Analysts from Morgan Stanley and Canaccord provide optimistic outlooks on Microsoft Corporation (NASDAQ:MSFT) and Alphabet Inc (NASDAQ:GOOGL) prior to reporting earnings this evening. Let’s take a closer look:
As Microsoft is scheduled to release earnings today after market close, Morgan Stanley analyst Keith Weiss remains bullish on the company, forecasting growth despite PC weakness. The analyst forecasts EPS of $0.63, in-line with consensus estimate of $0.64.
The analyst believes the company will benefit from several trends, including strong drivers such as Azure, which he expects to grow by 125% year-over-year, data center, and Office 365. Weiss points to the Cloud segment, which he expects to drive $2.7 billion in revenue, up 70% year-over-year. He notes that PC weakness will result in a 2.7% year-over-year decrease in More Personal Computing revenue, which he guides at $9.06 billion, below the guidance of $9.1-$9.4 billion. A weaker PC environment is already priced into his estimates.
Despite falling PC figures, Weiss expects improving “gross margins in Azure, O365, Surface, Bing, Xbox and Enterprise Services to help offset the downward margin pressure from revenue mix shift towards those lower gross margin businesses.”

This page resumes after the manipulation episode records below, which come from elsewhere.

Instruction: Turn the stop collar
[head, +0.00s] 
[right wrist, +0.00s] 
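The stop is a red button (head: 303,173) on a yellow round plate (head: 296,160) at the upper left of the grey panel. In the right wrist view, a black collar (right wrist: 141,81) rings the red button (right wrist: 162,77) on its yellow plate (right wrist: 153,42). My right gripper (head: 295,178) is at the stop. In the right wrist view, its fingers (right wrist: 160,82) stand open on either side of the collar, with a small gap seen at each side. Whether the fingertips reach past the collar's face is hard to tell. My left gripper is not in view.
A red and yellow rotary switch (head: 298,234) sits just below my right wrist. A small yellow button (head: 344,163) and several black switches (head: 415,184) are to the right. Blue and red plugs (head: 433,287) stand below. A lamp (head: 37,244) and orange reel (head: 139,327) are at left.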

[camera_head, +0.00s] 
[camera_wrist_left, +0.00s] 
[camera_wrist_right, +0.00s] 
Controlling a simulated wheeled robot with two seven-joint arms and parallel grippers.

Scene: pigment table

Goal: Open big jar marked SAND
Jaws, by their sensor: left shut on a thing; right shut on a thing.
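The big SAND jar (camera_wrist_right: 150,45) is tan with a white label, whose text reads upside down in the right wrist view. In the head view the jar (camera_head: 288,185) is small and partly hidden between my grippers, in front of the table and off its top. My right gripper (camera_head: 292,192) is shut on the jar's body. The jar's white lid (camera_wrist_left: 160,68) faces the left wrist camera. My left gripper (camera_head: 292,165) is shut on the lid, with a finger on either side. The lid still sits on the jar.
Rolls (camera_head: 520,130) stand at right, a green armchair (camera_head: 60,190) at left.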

Looking forward, Weiss expects Microsoft to continue returning capital to shareholders. He explains that the company returned $6.5 billion to shareholders in the previous quarter through share repurchases and dividends. While Weiss notes it is unlikely that management will provide future guidance on the conference call, he models FY2016 EPS at $2.72 and FY17 EPS at $3.10 thanks to “strong Public Cloud positioning, data center share gains, pricing uplift in the Office franchise, cloud gross margins improving and FX headwinds lifting.”

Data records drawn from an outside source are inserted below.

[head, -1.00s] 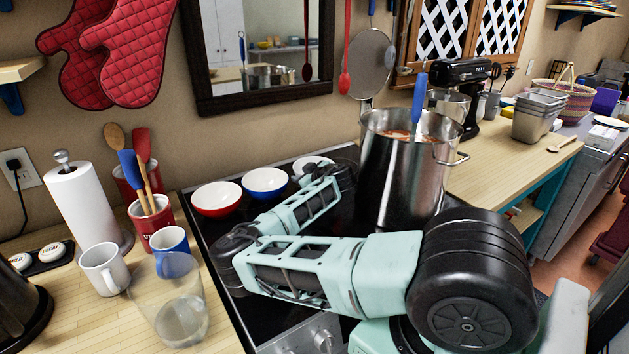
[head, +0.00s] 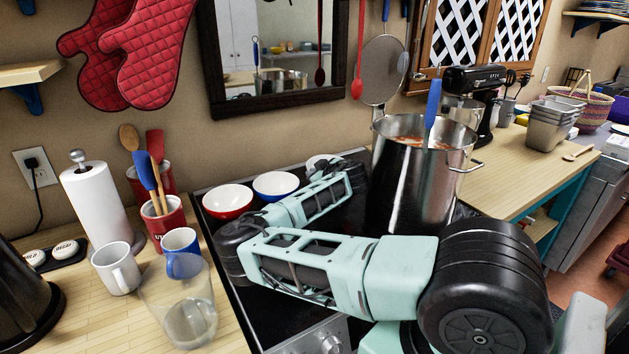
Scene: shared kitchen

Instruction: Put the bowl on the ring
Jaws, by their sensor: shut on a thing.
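A bowl with a white inside (head: 322,160) is at the back of the black stove, behind the end of my arm. My gripper (head: 352,176) is beside it, largely hidden by my own wrist; it is shut on this bowl, though the contact cannot be seen. The bowl's outer colour is hidden. A red bowl (head: 228,202) and a blue bowl (head: 276,186), both white inside, stand on the stove to its left. The ring cannot be made out; my arm covers much of the stove top (head: 290,328).
A tall steel pot (head: 410,185) with a blue-handled utensil stands close to the right of my gripper. A clear glass (head: 180,305), a white mug (head: 117,268) and a blue mug (head: 181,250) stand on the left counter. The wall is close behind the bowls.

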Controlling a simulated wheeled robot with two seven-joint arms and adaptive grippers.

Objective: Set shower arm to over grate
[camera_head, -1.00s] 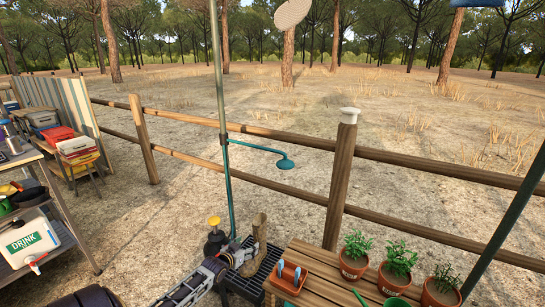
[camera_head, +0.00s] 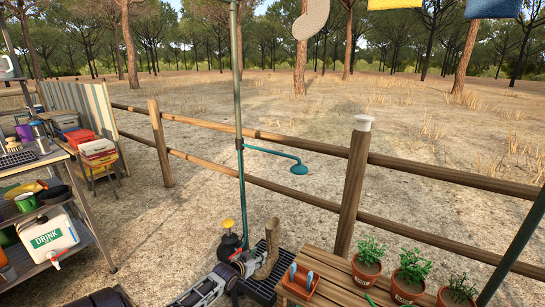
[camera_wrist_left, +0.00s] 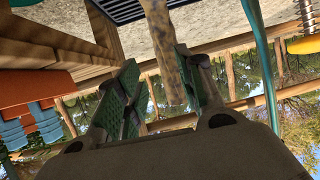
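The shower arm (camera_head: 270,152) is a thin teal bar with a round teal head (camera_head: 299,169). It points right from the green pole (camera_head: 241,110), out over the ground on the fence side. The black grate (camera_head: 262,288) lies on the ground near the pole's foot, and its slats show in the wrist view (camera_wrist_left: 125,10). A muddy brown boot (camera_head: 269,252) stands upright on it. My left gripper (camera_head: 250,262) is beside the boot. In the wrist view its green-padded fingers (camera_wrist_left: 165,92) are apart, with the boot's shaft (camera_wrist_left: 165,45) between or just beyond them. My right gripper is out of view.
A wooden table (camera_head: 322,290) with an orange tray (camera_head: 300,282) and potted plants (camera_head: 367,268) stands right of the grate. A yellow-topped dark object (camera_head: 229,240) is by the pole. Shelving with a drink container (camera_head: 48,240) is at left; a fence (camera_head: 352,190) runs behind.

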Keith Weiss reiterates an Overweight rating on Microsoft with a $66 price target, marking a 20% potential upside from current levels.

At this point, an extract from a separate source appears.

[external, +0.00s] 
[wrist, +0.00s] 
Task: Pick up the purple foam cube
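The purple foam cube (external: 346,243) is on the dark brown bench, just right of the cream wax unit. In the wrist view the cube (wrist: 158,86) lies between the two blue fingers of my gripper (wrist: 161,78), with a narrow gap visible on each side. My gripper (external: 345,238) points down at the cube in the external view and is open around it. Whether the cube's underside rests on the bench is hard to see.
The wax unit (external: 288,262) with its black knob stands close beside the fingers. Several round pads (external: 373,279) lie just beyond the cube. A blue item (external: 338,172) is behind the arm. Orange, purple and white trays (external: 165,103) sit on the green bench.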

According to TipRanks, Keith Weiss has a 64% success rate recommending stocks with a 14.8% average return per rating. He is ranked in the top 5% of all analysts on Wall Street.
Out of the analysts who have rated the stock in the last 3 months, 68% are bullish, 22% are neutral, and 10% are bearish. The average 12-month price target between these analysts is $58, marking a 4% potential upside.
Canaccord analyst Michael Graham was out pounding the table on Alphabet Tuesday, reiterating a Buy rating and price target of $900, as the company is set to release first-quarter earnings results today.
Graham opined, “We think 2016 will be a solid year for Alphabet as these non-core businesses grow and lead to accelerating top-line growth. In Q1, we estimate that Google Websites revenue will grow by 18% y/y, above the 2015 growth rate of ~16%. There continues to be several enhancements to ad products that are leading to sustained advertiser demand and increasing ad spend.”
“Late 2015 into 2016, we have seen and anticipate continuing to see benefits from Product Listing Ads expansion and enhancement, along with greater mobile monetization. On profitability, we expect investments to continue to be disciplined with Google’s operating margin remaining at a high of 38%. We believe this could moderately expand throughout the year and that EPS growth will continue to outpace revenue growth. Other equityfriendly moves like share buybacks can only enhance this positioning,” the analyst continued.
Out of all the analysts who have rated GOOGL in the last 3 months, 97% gave a Buy rating while 3% remain on the sidelines. The average 12-month price target for the stock is /4926.18, marking a 20% upside from current levels.